- Excerpted data:
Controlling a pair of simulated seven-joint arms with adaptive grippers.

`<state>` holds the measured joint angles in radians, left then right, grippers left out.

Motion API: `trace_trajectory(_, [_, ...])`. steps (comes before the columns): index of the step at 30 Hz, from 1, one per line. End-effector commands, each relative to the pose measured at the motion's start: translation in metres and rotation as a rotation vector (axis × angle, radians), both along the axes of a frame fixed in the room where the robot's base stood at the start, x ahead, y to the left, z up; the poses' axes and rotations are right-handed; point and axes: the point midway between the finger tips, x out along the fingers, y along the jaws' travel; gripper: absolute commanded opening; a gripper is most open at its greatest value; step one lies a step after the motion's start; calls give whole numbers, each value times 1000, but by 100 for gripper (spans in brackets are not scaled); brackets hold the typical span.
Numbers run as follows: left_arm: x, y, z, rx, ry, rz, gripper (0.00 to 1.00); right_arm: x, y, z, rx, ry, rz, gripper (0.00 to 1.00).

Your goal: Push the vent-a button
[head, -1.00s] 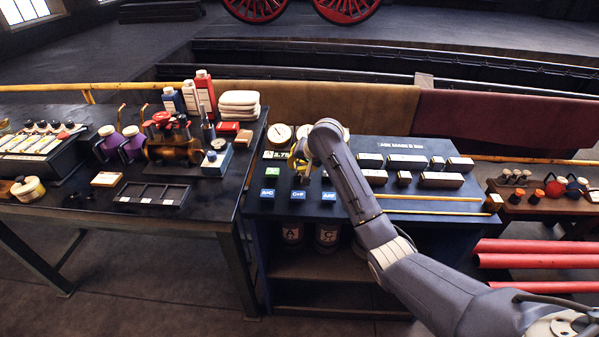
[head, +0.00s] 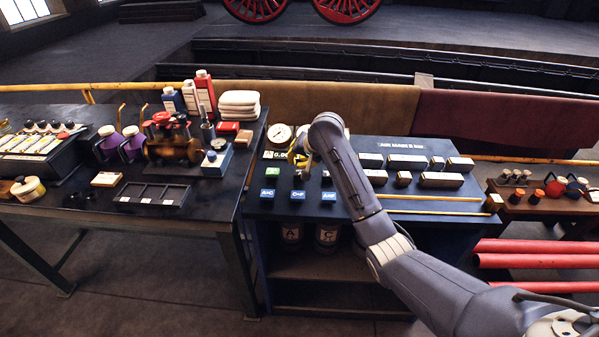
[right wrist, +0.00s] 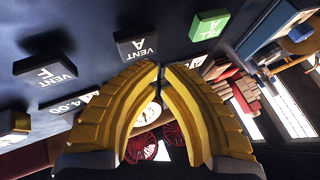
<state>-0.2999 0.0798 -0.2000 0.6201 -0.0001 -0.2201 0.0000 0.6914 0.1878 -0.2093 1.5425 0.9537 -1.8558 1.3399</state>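The vent-a button is a dark block marked "VENT A" (right wrist: 136,43) in the right wrist view, between the green "FILL A" button (right wrist: 208,27) and the dark "VENT F" button (right wrist: 45,68). My right gripper (right wrist: 160,66) has yellow ribbed fingers with their tips together and nothing between them. Its tips appear just beside the vent-a button and apart from it in that view. In the head view the right gripper (head: 304,170) hangs over the button row on the blue bench (head: 400,212). My left gripper is not in view.
Blue buttons (head: 297,195) line the bench front. Labelled blocks (head: 406,161) and yellow rods (head: 430,197) lie to the right. A cluttered dark table (head: 100,215) is at left.

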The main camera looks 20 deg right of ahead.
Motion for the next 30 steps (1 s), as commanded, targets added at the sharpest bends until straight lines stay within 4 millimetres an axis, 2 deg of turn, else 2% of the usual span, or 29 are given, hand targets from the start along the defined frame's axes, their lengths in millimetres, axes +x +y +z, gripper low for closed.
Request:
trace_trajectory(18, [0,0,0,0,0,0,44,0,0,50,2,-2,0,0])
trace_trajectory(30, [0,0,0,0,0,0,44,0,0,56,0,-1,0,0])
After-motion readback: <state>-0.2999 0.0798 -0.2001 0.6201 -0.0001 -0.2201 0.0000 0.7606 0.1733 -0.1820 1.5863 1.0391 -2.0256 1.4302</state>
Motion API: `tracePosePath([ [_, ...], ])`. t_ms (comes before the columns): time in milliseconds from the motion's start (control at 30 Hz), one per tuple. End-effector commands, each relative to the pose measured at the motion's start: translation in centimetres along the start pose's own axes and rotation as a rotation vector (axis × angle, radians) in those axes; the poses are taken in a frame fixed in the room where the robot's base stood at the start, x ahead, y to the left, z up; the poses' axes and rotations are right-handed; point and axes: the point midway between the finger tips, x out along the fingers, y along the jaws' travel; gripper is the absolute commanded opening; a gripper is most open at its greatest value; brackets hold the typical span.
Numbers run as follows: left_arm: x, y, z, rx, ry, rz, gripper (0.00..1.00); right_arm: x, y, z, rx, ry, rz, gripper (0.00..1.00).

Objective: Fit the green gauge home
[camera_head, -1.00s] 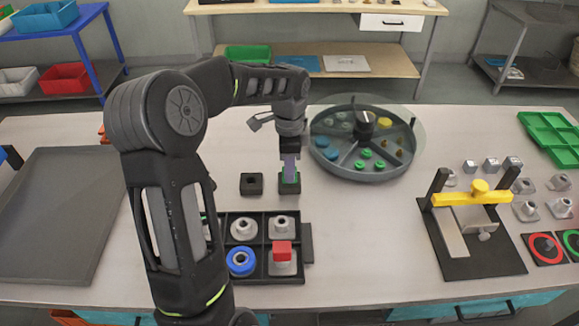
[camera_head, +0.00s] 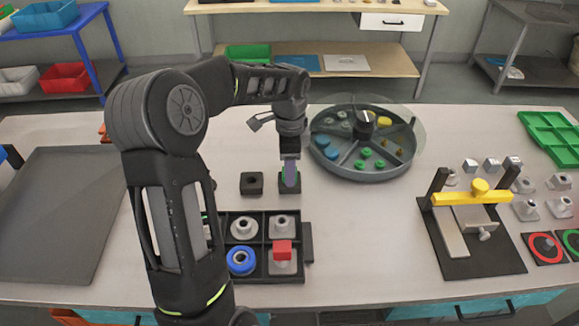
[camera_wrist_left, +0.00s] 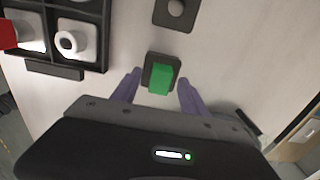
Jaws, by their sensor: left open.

- Direction: Take the listing and print it again exactly, but without any pictures.

- Answer to this problem:
Controlling a pair of simulated seven-joint arms with adaptive grippers.

`<state>` holds the measured joint angles in radians, left then right, grippers left out.

Motion API: `trace_trajectory(_, [_, ...])`. steps (comes before the columns): index of the step at 30 Hz, from 1, one per line. End-effector commands, each relative to the pose measured at the motion's start: translation in metres and rotation as a rotation vector (axis × angle, radians), both along the axes of a frame fixed in the room where the robot's base stood at the start, x ahead, y to the left, z up; the poses' axes and rotations are right-handed; point and axes: the point midway between the finger tips, x out along the fingers, y along the jaws' travel; gripper: absolute commanded opening; a gripper is most open at its greatest value; step one lies a step after the motion's start; calls give whole numbers, each value times 1000, but by 100 for gripper (spans in brackets are not scaled); brackets hold the typical span.
Numbers run as follows: left_arm: x, y, z, rx, ry, rz, gripper (0.00 to 1.00); right_arm: x, y, z, rx, ry, rz, gripper (0.00 to 1.00).

Your goal: Push the vent-a button
[head, -1.00s] 
[head, +0.00s] 
[right wrist, +0.00s] 
<state>-0.2999 0.0798 -0.2000 0.6201 -0.0001 -0.2201 0.0000 0.6914 0.1878 -0.2093 1.5425 0.9537 -1.8558 1.3399</state>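The vent-a button is a dark block marked "VENT A" (right wrist: 136,43) in the right wrist view, between the green "FILL A" button (right wrist: 208,27) and the dark "VENT F" button (right wrist: 45,68). My right gripper (right wrist: 160,66) has yellow ribbed fingers with their tips together and nothing between them. Its tips appear just beside the vent-a button and apart from it in that view. In the head view the right gripper (head: 304,170) hangs over the button row on the blue bench (head: 400,212). My left gripper is not in view.
Blue buttons (head: 297,195) line the bench front. Labelled blocks (head: 406,161) and yellow rods (head: 430,197) lie to the right. A cluttered dark table (head: 100,215) is at left.

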The main camera looks 20 deg right of ahead.
Motion for the next 30 steps (1 s), as commanded, targets added at the sharpest bends until straight lines stay within 4 millimetres an axis, 2 deg of turn, else 2% of the usual span, or 29 are given, hand targets from the start along the defined frame's axes, their lengths in millimetres, axes +x +y +z, gripper low for closed.
Request:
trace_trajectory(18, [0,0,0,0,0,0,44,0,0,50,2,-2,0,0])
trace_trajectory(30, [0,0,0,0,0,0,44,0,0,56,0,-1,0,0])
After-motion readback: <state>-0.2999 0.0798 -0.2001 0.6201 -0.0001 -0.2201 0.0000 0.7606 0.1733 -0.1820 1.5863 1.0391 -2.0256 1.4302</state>
Motion API: `tracePosePath([ [_, ...], ])`. t_ms (comes before the columns): time in milliseconds from the motion's start (control at 30 Hz), one per tuple. End-effector commands, each relative to the pose measured at the motion's start: translation in centimetres along the start pose's own axes and rotation as a rotation vector (axis × angle, radians) in those axes; the poses are taken in a frame fixed in the room where the robot's base stood at the start, x ahead, y to the left, z up; the poses' axes and rotations are right-handed; point and axes: the point midway between the finger tips, x out along the fingers, y along the jaws' travel; gripper is the absolute commanded opening; a gripper is most open at its greatest value; brackets hold the typical span.
Numbers run as follows: left_arm: x, y, z, rx, ry, rz, gripper (0.00..1.00); right_arm: x, y, z, rx, ry, rz, gripper (0.00..1.00).

Objective: Fit the green gauge home
[camera_head, -1.00s] 
[camera_head, +0.00s] 
[camera_wrist_left, +0.00s] 
Jaws, by their sensor: left open.

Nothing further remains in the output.